Cher Jean-François Cirelli,

Je voulais vous remercier, vous, le grand patron de Gaz de France. Parce que, depuis que j’ai lu une de vos citations, j’ai enfin compris les rouages secrets de l’économie.

Quand vous avez déclaré, je cite :  » Il est très difficile de marier les cultures différentes de deux entreprises françaises. Alors, faire des opérations hostiles entre deux pays différents, avec des langues différentes et des cultures différentes… « , j’ai soudain su pourquoi c’était toujours les sociétés belges qui se faisaient avaler par des groupes étrangers et jamais le contraire.

Parce que, quand un étranger vient chez nous pour nous acheter une banque, une Société générale de Belgique ou un Electrabel, il peut parler français, néerlandais, italien ou anglais, il y aura toujours quelqu’un pour le comprendre. Tandis que quand M. Enel vient dire à Mlle Suez :  » Buona sera, signorina, ié viens pour racheter vous « , Mlle Suez se contente de répondre :  » Quéquidit ? J’entrave que dalle !  » et le fauteur d’OPA repart chez lui, la queue entre les jambes.

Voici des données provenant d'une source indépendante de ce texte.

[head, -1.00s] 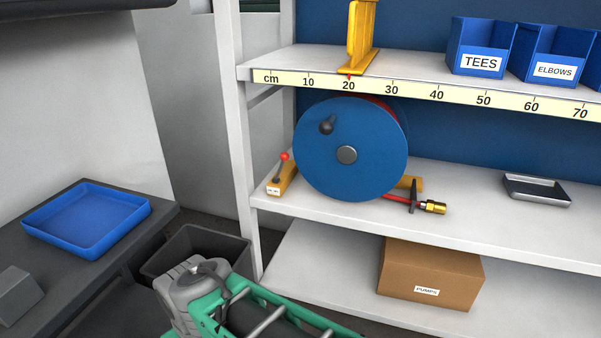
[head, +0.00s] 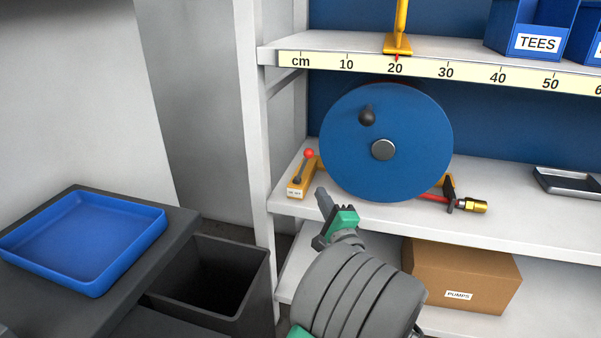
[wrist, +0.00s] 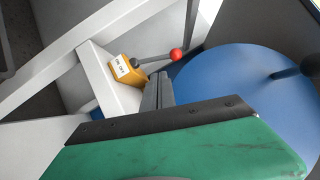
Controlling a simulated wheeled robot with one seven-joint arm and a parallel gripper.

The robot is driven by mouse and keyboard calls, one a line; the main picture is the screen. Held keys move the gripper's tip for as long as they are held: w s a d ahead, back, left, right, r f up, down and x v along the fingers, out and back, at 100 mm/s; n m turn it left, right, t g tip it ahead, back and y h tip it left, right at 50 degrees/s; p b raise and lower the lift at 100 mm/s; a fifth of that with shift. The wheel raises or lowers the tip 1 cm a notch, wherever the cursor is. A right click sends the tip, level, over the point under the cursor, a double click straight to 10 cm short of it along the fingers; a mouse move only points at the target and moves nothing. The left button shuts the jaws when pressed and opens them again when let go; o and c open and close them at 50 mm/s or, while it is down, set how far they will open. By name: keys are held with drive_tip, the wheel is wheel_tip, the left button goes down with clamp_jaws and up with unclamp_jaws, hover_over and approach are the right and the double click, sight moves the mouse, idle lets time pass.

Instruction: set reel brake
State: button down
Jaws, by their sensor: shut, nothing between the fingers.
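The blue reel (head: 385,175) with a dark crank knob stands on the middle shelf in the head view; part of its disc also shows in the wrist view (wrist: 235,85). To its left is the yellow brake base (head: 300,187) with a lever ending in a red ball (head: 309,153). In the wrist view the lever's red ball (wrist: 176,54) lies just beyond my fingertips, and the yellow base (wrist: 126,72) is left of them. My gripper (head: 321,193) is shut and empty, in front of the shelf edge, just right of and below the brake base. It appears apart from the lever.
A red hose end with a brass fitting (head: 474,206) lies right of the reel. A cardboard box (head: 462,275) is on the lower shelf. A shelf upright (head: 255,130) stands left of the brake. A dark bin (head: 205,285) and blue tray (head: 85,240) are at left.

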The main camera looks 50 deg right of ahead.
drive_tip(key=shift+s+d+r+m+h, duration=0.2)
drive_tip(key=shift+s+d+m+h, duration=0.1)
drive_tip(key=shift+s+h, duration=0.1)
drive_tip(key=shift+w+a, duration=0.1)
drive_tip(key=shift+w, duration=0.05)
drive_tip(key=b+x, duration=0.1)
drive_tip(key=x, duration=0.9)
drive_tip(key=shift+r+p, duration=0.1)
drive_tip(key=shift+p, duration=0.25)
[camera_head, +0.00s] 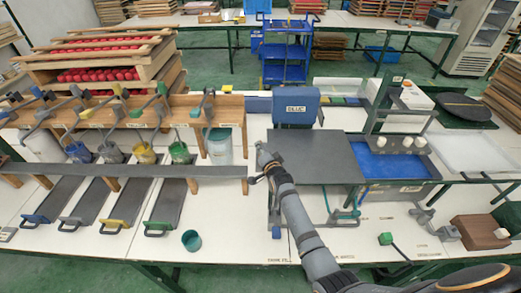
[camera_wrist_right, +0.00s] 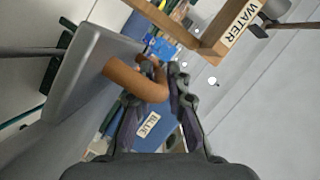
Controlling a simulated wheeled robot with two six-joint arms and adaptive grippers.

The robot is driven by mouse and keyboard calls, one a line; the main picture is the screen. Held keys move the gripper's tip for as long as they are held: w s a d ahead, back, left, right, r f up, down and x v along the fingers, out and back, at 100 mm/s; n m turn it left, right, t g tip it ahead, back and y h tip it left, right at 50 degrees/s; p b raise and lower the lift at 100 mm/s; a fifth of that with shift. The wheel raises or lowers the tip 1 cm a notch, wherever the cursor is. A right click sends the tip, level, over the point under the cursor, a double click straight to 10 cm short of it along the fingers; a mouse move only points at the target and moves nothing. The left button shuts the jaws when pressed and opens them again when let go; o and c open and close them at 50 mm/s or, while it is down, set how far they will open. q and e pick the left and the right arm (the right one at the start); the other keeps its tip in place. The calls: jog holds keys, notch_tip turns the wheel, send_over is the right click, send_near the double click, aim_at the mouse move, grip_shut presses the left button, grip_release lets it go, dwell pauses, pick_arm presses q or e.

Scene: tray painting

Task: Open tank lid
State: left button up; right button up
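The tank lid (camera_head: 312,158) is a flat dark grey panel lying level on the tank in the head view, right of centre. In the right wrist view the lid (camera_wrist_right: 82,70) is a tilted-looking grey slab at left, with an orange-brown bent handle (camera_wrist_right: 135,82) at its edge. My right gripper (camera_head: 266,163) is at the lid's left edge in the head view. In the wrist view my right gripper (camera_wrist_right: 166,72) has its fingers drawn in around the handle's bend, one on each side; part of the left finger is hidden behind the handle. My left gripper is out of view.
A blue box labelled BLUE (camera_head: 296,106) stands behind the lid. A wooden rack (camera_head: 120,112) with paint pots is at left. A blue-floored basin (camera_head: 395,163) is at right. A teal cup (camera_head: 191,240) and a green-headed tool (camera_head: 386,239) are on the front table.

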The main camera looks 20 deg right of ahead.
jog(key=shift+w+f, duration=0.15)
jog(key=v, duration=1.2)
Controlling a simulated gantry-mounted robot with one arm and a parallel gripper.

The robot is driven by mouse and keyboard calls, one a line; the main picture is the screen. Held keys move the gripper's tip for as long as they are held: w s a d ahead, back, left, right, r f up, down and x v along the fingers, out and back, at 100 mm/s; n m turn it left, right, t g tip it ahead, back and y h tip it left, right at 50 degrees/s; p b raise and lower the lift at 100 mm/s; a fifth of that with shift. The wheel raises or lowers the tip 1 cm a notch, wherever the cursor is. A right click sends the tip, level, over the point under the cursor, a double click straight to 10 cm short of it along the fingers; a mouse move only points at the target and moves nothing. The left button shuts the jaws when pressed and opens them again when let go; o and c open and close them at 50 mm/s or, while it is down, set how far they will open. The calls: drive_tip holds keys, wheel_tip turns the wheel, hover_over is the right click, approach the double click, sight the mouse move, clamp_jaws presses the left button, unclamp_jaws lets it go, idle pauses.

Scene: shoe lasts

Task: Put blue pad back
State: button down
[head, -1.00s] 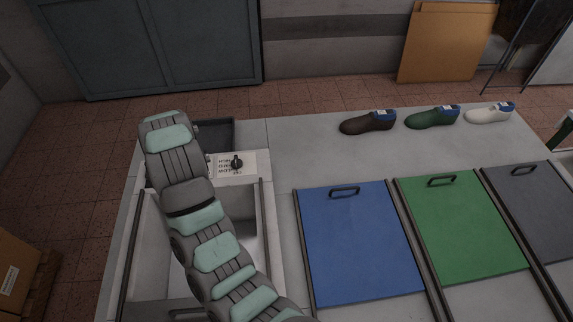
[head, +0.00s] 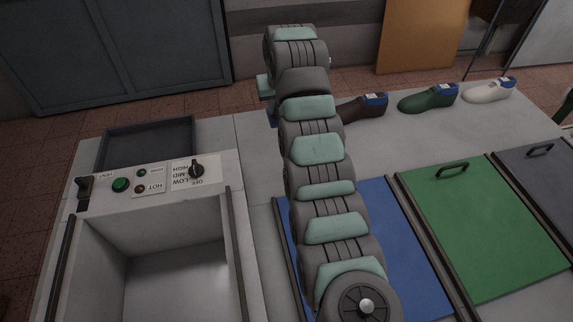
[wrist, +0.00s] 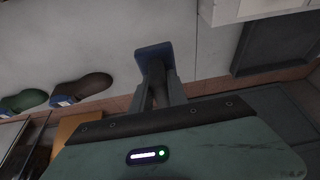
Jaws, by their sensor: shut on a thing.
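A small blue pad (wrist: 153,55) is held at the fingertips of my gripper (wrist: 156,78) in the wrist view. The gripper is shut on it, above the pale table top and apart from the shoe lasts. In the head view my arm hides most of the gripper; a bit of the blue pad (head: 272,112) shows left of the arm. A large blue panel (head: 395,235) lies on the table, partly covered by my arm, and its handle is hidden.
Dark brown (head: 366,108), green (head: 428,99) and white (head: 489,91) shoe lasts stand along the back edge. A green panel (head: 480,225) and a grey panel lie at right. A white heater box (head: 215,172) with knobs and a dark tray (head: 150,140) are at left.

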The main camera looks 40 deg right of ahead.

Si l’acheteur potentiel parle anglais, c’est encore plus vite plié : en France, il est encore plus facile de trouver un serveur aimable qu’un homme d’affaires qui parle anglais. Quant au dernier entrepreneur d’outre-Quiévrain à comprendre l’allemand, il a disparu mystérieusement, il y a une soixante d’années, après l’échec de l’OPA hostile de Deutschland AG sur France SA.

C’est donc ça, la fameuse exception française : nos voisins sont juste incapables de comprendre ce que le reste du monde peut bien vouloir leur dire ! Vous croyiez l’économie dirigée par les principes de Keynes ou de Schumpeter ? Pas du tout, elle n’a que deux maîtres : Berlitz et Assimil.

Evidemment, dans ces circonstances, on se demande comment les Français font pour vendre des Airbus aux Chinois. Simple : pour aborder les sujets qui fâchent, style les droits de l’homme, ils font leurs discours en français, les Chinois applaudissent poliment sans en comprendre un mot. Puis, quand on arrive à la partie business, on sort les calculettes et tout le monde est content.

Bon, maintenant que les Belges ont compris le secret de nos amis un peu plus au sud de chez nous, ils vont évidemment se dépêcher de l’appliquer. Et la prochaine fois qu’un Français débarquera ici en s’exclamant  » Salut les aminches ! Je viens acheter vos chemins de fer. Et mettez-moi aussi votre armée et votre reine Fabiola en prime !  » il suffira de lui répondre :  » Qu’est-ce que tu broubelles, menneke ? Ik versta je helemaal niet, djôse wallon comme tout le monde !  » Ça devrait nous mettre à l’abri de toutes les OPA pour quelques siècles.